══ THE DATA

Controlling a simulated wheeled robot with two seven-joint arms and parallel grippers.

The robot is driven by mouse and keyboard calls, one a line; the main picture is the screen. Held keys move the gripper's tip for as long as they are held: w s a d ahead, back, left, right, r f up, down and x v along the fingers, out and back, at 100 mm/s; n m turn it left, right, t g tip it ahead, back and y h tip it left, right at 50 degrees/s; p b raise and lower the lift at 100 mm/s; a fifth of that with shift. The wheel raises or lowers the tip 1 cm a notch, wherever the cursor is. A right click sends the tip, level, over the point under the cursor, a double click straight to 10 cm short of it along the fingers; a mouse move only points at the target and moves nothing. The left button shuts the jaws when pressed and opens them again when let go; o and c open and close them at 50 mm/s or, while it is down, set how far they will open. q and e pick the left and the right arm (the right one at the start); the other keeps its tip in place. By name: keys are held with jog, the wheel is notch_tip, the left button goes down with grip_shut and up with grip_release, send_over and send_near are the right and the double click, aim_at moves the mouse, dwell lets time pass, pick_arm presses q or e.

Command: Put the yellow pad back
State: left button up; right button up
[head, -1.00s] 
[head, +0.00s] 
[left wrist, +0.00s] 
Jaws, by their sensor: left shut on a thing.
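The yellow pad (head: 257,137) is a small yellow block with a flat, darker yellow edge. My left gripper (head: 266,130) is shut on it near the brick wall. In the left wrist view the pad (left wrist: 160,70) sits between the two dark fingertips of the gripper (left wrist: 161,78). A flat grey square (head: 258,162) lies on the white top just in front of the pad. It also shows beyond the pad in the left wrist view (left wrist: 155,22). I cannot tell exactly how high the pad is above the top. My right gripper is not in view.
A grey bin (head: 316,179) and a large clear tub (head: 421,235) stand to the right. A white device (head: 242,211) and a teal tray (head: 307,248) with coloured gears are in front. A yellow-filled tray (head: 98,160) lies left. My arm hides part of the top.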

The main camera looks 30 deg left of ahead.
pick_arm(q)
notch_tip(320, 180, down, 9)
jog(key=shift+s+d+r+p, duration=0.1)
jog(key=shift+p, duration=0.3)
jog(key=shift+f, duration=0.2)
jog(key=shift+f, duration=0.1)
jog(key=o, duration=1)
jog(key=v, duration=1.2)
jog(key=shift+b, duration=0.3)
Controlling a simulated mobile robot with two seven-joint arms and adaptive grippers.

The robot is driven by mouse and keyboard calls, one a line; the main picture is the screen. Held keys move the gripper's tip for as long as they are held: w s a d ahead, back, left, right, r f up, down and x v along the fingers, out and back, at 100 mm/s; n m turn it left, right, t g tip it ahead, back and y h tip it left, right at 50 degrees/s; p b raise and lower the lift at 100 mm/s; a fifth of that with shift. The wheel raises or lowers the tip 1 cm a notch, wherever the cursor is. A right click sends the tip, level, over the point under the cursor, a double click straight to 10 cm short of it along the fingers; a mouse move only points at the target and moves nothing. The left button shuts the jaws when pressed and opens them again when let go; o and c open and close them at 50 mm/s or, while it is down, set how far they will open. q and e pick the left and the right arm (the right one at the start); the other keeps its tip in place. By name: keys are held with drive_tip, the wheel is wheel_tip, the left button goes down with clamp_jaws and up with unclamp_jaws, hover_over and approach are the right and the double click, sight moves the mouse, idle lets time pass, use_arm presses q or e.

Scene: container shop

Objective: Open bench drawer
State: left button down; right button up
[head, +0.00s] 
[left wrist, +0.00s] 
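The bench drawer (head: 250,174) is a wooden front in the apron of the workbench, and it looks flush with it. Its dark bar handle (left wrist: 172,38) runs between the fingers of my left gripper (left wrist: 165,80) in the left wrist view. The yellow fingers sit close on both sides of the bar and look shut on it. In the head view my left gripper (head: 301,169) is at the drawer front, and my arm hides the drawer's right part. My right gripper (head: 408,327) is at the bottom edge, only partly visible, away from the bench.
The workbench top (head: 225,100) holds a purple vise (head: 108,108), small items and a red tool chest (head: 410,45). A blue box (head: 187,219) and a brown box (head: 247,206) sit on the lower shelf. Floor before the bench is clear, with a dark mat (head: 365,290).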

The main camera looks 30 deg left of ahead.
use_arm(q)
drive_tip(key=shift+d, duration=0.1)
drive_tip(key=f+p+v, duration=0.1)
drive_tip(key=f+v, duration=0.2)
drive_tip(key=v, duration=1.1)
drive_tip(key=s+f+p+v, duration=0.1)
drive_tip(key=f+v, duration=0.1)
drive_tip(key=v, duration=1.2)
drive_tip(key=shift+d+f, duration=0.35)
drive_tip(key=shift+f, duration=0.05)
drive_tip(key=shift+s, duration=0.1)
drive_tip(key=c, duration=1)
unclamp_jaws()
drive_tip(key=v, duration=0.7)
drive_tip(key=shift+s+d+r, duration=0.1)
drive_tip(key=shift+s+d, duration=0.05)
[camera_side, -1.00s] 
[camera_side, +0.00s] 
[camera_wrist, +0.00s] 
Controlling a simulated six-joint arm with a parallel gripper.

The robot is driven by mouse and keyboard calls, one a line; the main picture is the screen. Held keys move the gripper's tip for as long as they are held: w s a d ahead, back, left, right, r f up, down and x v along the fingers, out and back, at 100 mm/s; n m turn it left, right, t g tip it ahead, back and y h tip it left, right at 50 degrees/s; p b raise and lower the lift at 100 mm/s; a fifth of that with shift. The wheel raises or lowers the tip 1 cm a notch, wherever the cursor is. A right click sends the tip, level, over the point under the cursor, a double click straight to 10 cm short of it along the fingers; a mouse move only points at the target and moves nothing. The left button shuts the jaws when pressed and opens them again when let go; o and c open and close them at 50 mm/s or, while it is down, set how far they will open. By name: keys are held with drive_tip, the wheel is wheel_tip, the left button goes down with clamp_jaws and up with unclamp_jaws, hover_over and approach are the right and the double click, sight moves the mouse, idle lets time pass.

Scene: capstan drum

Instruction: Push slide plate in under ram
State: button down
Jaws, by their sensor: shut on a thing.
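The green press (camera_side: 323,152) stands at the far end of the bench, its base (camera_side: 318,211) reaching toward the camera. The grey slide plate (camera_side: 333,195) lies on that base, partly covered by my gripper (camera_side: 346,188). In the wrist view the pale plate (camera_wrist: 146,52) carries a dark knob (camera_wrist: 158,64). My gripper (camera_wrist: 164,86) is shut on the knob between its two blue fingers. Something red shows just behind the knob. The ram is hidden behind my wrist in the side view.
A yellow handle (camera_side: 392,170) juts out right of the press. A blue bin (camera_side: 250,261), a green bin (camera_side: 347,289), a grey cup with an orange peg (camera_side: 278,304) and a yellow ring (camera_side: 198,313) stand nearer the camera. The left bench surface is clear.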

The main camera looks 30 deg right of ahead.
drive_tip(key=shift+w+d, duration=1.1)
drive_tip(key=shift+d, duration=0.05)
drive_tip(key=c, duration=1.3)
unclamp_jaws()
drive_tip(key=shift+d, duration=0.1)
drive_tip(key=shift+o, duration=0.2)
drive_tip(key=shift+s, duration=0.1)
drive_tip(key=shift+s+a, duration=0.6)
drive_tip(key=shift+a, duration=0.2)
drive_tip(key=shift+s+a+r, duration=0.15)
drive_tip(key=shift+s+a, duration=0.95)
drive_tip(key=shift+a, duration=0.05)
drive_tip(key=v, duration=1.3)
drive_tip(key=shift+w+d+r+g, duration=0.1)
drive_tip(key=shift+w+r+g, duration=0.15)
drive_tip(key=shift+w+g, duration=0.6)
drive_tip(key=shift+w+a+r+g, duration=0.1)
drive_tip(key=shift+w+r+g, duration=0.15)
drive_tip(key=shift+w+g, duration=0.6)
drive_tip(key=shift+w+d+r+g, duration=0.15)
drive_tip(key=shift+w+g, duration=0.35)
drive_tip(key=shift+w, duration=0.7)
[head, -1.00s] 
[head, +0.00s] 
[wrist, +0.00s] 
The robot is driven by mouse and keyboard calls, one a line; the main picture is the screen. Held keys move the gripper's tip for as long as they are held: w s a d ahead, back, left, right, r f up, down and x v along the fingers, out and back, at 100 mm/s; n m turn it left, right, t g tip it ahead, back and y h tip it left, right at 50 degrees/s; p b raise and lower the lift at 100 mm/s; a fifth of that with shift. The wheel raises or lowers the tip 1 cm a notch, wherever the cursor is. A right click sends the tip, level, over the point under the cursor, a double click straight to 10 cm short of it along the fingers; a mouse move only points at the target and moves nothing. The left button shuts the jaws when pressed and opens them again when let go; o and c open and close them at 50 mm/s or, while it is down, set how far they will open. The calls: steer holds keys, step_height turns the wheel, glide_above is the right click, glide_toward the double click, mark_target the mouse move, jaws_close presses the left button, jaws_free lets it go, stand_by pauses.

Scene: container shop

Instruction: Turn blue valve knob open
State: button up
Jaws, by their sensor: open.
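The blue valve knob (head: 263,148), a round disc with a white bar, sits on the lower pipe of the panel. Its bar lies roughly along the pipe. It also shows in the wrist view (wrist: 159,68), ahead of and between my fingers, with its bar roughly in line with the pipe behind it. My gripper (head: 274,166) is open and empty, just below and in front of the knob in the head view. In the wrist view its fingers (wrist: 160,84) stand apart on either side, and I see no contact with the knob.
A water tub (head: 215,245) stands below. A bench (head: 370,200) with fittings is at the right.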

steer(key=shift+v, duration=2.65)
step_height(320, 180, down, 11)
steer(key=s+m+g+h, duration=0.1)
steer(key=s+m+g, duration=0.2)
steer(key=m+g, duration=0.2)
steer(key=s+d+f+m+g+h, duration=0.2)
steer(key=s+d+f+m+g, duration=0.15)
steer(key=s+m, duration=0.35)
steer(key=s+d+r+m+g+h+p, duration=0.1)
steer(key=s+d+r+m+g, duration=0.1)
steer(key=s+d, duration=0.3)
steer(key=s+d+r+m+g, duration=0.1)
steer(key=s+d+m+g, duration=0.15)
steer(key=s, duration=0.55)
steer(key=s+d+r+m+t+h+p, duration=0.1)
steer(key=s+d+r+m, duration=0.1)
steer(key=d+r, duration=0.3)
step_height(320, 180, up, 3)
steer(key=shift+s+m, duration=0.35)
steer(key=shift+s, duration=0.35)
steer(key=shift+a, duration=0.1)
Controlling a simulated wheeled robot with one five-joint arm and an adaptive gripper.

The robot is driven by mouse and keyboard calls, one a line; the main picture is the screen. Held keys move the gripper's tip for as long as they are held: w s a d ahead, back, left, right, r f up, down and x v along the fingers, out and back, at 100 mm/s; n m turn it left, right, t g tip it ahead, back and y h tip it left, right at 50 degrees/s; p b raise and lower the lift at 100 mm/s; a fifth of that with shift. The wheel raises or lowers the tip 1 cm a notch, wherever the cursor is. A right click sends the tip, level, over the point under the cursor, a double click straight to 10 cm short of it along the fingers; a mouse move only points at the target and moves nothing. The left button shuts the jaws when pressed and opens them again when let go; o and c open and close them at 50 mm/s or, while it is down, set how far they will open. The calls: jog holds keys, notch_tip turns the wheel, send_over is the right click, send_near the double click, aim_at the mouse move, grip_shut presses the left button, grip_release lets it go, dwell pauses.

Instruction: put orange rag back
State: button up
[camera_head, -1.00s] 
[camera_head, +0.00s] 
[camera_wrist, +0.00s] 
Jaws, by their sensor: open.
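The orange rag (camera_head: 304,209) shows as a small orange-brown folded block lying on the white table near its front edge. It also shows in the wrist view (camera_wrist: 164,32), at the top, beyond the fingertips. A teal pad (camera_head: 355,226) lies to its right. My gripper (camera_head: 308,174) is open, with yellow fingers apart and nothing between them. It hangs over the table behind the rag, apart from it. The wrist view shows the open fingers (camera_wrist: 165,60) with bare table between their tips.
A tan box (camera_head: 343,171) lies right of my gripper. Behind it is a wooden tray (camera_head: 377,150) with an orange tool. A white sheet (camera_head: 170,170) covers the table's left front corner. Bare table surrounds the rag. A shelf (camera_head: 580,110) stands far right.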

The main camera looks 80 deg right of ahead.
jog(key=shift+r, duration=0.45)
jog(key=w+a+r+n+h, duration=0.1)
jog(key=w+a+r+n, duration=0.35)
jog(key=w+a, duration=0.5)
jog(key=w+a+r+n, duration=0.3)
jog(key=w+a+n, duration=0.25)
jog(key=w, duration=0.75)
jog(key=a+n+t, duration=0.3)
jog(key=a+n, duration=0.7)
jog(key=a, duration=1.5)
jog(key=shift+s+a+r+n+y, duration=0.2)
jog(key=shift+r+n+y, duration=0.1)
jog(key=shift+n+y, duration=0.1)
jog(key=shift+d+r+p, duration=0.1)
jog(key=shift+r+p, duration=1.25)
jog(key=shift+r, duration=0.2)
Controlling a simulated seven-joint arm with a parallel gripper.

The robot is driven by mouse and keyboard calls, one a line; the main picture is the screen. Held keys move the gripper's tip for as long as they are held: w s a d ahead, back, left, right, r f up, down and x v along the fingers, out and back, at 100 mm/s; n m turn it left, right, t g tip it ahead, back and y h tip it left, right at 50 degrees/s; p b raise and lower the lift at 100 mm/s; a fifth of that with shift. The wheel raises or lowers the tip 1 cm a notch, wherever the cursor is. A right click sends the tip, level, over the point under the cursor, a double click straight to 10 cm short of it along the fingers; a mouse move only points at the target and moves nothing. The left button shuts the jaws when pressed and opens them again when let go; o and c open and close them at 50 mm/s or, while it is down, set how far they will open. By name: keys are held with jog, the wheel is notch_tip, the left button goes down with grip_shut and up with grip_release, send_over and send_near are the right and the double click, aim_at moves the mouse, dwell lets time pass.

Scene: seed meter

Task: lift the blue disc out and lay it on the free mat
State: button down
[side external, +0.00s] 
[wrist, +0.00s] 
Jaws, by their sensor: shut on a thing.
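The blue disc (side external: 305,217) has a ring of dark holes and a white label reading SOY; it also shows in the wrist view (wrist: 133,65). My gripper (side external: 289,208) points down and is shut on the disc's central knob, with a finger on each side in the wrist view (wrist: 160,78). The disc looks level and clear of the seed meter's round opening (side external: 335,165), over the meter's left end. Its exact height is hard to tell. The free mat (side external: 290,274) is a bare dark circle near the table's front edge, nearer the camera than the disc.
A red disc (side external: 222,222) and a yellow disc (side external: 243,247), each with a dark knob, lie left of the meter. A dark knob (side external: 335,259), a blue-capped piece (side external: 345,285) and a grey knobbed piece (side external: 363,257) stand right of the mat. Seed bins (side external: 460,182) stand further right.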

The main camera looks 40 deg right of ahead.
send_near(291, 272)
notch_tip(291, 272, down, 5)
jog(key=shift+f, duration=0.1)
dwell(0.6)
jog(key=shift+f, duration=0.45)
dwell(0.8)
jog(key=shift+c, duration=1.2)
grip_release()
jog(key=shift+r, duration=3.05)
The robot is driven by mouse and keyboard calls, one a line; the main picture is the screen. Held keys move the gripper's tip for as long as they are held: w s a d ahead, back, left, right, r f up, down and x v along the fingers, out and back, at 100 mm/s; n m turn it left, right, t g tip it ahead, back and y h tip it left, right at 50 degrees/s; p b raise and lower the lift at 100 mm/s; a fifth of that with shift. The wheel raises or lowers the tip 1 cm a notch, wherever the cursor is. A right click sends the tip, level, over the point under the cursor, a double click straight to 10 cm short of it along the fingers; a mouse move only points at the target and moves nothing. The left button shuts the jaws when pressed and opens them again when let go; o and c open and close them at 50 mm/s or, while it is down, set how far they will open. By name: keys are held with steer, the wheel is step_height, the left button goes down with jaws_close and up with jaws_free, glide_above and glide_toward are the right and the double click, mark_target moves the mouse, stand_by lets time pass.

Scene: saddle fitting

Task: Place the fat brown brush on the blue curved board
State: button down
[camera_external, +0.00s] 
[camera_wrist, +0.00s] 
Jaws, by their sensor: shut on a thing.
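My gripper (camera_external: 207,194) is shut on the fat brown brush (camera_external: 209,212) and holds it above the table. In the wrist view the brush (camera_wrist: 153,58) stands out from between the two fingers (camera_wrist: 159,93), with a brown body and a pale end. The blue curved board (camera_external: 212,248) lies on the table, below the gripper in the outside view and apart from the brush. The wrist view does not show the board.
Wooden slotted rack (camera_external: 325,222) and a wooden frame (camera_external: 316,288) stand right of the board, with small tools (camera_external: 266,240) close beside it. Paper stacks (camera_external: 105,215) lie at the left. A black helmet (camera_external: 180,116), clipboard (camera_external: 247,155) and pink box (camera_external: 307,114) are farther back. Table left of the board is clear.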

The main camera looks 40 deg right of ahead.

════

■ SET TASK ■
Select every line where the word "Scene" occurs.

■ SOLUTION TO THIS PROBLEM ■
Scene: container shop
Scene: capstan drum
Scene: container shop
Scene: seed meter
Scene: saddle fitting

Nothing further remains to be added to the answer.